Write the material out again in full, word for word. Do not include the pictures.

* begin GIVEN INFORMATION *

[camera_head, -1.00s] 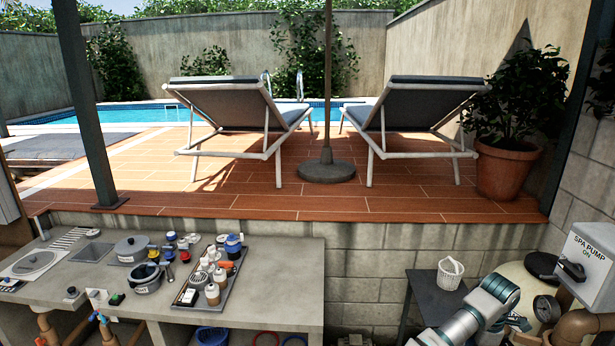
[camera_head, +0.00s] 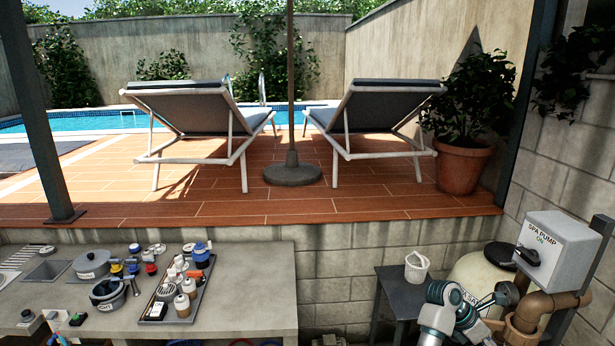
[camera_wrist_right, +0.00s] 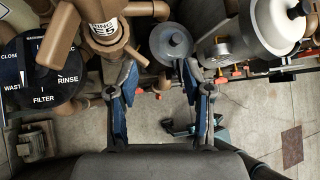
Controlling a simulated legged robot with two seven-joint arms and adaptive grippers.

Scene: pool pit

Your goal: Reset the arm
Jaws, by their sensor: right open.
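My right arm (camera_head: 440,312) shows at the lower right of the head view, in front of the cream tank; I cannot make out its fingertips there. In the right wrist view my right gripper (camera_wrist_right: 158,82) is open, its two blue-lined fingers apart with nothing held between them. The fingers point toward brown pipes and a round grey cap (camera_wrist_right: 171,42). A black valve head (camera_wrist_right: 42,75) with words such as FILTER, RINSE and WASTE is left of the fingers. My left gripper is not in view.
A grey SPA PUMP box (camera_head: 558,250), a cream tank (camera_head: 478,272) and brown pipes (camera_head: 535,308) crowd the right side. A white basket (camera_head: 417,266) stands on a dark table (camera_head: 392,283). A concrete bench (camera_head: 245,290) at left carries a tray of bottles (camera_head: 190,312).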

* end GIVEN INFORMATION *

WRITTEN ANSWER:
[camera_head, -1.00s] 
[camera_head, +0.00s] 
[camera_wrist_right, +0.00s] 
Controlling a simulated legged robot with two seven-joint arms and adaptive grippers.

Scene: pool pit

Your goal: Reset the arm
Jaws, by their sensor: right open.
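My right arm (camera_head: 440,312) shows at the lower right of the head view, in front of the cream tank; I cannot make out its fingertips there. In the right wrist view my right gripper (camera_wrist_right: 158,82) is open, its two blue-lined fingers apart with nothing held between them. The fingers point toward brown pipes and a round grey cap (camera_wrist_right: 171,42). A black valve head (camera_wrist_right: 42,75) with words such as FILTER, RINSE and WASTE is left of the fingers. My left gripper is not in view.
A grey SPA PUMP box (camera_head: 558,250), a cream tank (camera_head: 478,272) and brown pipes (camera_head: 535,308) crowd the right side. A white basket (camera_head: 417,266) stands on a dark table (camera_head: 392,283). A concrete bench (camera_head: 245,290) at left carries a tray of bottles (camera_head: 190,312).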

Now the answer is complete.